Novel steel coating systems based on oxides and porphyrins were specifically designed for mechanical equipment used in aggressive acid conditions. Sandwich-type structured films on the surface of the steel electrodes were obtained using a pseudo-binary oxide, MnTa2O6, and two different substituted porphyrin derivatives, namely: 5-(4-carboxy-phenyl)-10,15,20-tris (4-methyl-phenyl)-porphyrin and its methyl ester 5-(4-methyl-benzoate)-10,15,20-tris (4-methyl-phenyl)-porphyrin, which are novel investigated compound pairs. Two suitable laser strategies, pulsed laser deposition (PLD) and matrix-assisted pulsed laser evaporation (MAPLE), were used in order to prevent porphyrin decomposition and to realize homogeneous layers with low porosity that are extremely adherent to the surface of steel. The electrochemical measurements of the corrosion-resistant performance of these coatings revealed that in all cases in which the steel electrodes were protected, a significant value of corrosion inhibition efficiency was found, ranging from 65.6 to 83.7%, depending on the nature of the porphyrin and its position in the sandwich layer. The highest value (83.7%) was obtained for the MAPLE/PLD laser deposition of 5-(4-carboxy-phenyl)-10,15,20-tris (4-methyl-phenyl)-porphyrin/MnTa2O6, meaning that the inhibitors adsorbed and blocked the access of the acid to the active sites of the steel electrodes.

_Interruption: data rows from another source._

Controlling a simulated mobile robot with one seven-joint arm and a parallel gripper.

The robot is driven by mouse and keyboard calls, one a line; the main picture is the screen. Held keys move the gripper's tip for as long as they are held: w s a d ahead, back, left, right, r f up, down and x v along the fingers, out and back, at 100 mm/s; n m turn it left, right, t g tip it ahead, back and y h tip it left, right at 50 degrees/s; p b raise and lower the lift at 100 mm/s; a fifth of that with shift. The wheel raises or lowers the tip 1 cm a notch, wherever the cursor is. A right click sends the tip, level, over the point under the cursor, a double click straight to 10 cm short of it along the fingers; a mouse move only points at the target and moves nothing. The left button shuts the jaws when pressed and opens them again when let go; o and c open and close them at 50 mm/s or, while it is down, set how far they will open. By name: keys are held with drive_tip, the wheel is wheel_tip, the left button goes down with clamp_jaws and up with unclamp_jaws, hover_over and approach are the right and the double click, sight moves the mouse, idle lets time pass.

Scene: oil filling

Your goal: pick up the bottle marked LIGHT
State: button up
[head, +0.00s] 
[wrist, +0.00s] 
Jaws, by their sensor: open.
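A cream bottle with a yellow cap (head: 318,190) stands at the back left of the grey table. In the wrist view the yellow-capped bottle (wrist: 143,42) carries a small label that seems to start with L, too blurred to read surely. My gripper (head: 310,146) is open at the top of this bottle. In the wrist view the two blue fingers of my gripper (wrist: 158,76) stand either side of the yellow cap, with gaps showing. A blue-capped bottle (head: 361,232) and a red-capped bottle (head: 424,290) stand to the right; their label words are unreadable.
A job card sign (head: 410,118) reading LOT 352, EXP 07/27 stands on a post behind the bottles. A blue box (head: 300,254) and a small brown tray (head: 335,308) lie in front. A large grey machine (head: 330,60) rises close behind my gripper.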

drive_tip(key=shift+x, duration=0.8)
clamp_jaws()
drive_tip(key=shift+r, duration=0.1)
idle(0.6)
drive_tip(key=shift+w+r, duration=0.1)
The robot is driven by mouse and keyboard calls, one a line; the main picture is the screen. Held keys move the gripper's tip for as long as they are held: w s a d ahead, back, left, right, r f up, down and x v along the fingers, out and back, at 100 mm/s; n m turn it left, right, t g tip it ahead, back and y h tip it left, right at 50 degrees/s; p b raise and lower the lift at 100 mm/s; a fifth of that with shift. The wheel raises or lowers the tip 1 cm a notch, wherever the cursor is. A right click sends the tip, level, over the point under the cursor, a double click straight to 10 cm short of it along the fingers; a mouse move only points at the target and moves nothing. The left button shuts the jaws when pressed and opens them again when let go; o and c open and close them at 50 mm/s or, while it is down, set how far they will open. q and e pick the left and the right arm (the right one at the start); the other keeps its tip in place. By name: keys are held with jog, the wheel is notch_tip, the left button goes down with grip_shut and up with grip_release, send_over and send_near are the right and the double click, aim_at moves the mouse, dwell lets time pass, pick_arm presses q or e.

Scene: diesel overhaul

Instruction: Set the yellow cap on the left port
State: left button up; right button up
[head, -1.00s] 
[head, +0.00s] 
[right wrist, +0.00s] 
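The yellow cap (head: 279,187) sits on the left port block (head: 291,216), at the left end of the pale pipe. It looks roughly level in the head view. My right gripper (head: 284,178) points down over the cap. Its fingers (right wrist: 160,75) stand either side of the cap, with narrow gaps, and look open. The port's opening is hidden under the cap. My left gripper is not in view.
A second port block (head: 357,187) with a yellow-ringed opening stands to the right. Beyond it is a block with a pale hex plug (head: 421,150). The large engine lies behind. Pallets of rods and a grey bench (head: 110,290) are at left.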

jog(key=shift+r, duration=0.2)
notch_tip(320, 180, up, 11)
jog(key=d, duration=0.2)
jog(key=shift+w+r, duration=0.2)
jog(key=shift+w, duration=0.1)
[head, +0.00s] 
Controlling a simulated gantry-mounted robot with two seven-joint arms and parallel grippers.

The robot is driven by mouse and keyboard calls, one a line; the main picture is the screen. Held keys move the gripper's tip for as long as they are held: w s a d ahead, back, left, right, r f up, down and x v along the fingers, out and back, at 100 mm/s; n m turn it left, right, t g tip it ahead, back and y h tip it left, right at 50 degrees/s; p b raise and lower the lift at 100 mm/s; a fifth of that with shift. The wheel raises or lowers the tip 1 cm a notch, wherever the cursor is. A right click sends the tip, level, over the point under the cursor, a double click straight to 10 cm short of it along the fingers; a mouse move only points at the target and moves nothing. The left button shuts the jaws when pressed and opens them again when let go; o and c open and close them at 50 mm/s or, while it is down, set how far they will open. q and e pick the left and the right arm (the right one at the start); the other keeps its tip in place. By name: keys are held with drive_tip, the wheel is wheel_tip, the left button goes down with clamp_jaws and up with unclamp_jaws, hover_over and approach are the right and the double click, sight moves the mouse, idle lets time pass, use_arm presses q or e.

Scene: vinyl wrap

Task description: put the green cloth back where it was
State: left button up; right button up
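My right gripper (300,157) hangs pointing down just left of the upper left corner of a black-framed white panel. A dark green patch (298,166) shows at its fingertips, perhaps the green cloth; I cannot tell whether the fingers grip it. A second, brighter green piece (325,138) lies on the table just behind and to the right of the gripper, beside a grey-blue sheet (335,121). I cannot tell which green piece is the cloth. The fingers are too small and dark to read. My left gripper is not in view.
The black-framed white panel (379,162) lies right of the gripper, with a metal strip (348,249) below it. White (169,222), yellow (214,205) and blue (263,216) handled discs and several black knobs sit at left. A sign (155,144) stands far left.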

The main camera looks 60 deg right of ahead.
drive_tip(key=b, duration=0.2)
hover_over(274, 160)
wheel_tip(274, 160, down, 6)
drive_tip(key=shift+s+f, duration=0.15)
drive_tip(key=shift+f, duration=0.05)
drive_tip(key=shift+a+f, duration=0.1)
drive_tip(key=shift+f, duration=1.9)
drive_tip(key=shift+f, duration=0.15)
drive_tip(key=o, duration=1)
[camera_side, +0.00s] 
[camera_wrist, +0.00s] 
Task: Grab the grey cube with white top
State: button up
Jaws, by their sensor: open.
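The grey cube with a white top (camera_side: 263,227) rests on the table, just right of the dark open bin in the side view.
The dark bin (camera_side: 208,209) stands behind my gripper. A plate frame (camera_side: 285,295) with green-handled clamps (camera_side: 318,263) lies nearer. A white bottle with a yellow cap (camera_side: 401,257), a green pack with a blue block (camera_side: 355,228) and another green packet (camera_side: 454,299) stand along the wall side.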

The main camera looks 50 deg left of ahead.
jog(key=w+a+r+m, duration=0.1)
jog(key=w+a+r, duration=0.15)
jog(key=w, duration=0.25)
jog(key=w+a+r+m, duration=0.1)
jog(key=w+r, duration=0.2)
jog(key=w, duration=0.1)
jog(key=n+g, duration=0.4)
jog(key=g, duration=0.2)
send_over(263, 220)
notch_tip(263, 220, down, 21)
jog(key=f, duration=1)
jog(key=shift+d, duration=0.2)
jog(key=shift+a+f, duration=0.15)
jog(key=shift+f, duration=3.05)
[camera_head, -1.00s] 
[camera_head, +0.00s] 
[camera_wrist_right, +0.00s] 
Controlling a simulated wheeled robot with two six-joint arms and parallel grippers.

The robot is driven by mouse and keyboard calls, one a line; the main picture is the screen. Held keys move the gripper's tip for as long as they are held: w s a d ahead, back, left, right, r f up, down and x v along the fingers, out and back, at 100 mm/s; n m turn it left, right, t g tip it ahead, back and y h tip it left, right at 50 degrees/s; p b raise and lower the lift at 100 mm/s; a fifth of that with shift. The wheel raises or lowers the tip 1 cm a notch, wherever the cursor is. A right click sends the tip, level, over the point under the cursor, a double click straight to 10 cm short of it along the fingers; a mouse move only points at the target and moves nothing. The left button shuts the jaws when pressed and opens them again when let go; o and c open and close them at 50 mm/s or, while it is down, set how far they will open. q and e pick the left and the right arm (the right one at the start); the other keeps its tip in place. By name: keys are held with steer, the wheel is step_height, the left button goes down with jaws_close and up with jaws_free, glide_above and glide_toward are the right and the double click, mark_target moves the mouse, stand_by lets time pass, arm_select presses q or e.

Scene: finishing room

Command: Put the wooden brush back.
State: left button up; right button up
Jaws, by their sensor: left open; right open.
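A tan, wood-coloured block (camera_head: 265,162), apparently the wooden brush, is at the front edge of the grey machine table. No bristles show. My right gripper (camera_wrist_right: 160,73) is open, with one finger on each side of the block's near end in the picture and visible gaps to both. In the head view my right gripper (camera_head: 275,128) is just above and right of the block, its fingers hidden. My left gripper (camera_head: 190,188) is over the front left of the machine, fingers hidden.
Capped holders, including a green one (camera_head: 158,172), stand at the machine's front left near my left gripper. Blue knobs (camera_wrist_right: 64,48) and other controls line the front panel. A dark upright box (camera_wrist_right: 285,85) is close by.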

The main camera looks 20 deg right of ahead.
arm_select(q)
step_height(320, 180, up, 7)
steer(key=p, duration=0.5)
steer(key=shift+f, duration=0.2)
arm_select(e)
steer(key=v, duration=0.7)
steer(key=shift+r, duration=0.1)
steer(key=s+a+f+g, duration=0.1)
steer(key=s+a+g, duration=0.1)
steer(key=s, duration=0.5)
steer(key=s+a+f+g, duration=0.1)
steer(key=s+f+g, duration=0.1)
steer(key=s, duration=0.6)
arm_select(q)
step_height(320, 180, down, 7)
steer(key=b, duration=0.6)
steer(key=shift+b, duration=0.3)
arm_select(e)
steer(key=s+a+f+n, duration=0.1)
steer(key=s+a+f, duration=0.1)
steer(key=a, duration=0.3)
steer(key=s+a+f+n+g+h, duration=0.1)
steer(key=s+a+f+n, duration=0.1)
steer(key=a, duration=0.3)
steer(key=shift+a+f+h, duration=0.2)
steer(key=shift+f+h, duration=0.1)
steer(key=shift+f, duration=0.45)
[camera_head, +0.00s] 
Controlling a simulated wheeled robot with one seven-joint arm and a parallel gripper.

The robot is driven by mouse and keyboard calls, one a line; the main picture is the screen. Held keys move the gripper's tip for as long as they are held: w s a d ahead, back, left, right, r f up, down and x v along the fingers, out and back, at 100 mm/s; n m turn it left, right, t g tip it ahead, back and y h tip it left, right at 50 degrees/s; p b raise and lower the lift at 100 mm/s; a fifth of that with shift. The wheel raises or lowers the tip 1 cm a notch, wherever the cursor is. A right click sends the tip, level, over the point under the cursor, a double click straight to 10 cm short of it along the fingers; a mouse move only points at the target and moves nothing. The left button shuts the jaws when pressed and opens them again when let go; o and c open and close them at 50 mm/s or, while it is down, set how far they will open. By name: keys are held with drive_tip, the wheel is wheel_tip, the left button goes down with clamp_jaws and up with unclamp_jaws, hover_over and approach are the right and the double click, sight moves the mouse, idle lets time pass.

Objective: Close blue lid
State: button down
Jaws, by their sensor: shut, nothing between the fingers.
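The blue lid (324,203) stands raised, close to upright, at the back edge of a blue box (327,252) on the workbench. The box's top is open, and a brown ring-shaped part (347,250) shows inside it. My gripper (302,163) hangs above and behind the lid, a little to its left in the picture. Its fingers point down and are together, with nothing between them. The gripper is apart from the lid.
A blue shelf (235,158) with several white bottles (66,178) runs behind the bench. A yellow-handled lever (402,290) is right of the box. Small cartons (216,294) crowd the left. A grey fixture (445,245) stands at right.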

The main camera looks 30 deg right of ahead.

Due to the comparable shifts observed on the cathodic and anodic branches, it can be inferred that the tested corrosion inhibitors belong to the group of mixed-type inhibitors with the ability to control both anodic and cathodic reactions. No physical stress linked to laser deposition conditions or to a mismatch between the layered structure and the steel surface could be identified, so this double combination of compounds and laser methods is a success. These materials, which are compounds with unique properties, combine synergistically into a uniform and adherent mixed layer with a thickness ranging from 20 to 30 µm. It seems that regardless of the structure of the porphyrin derivative (acid or ester), it is important to first cover the steel with porphyrin.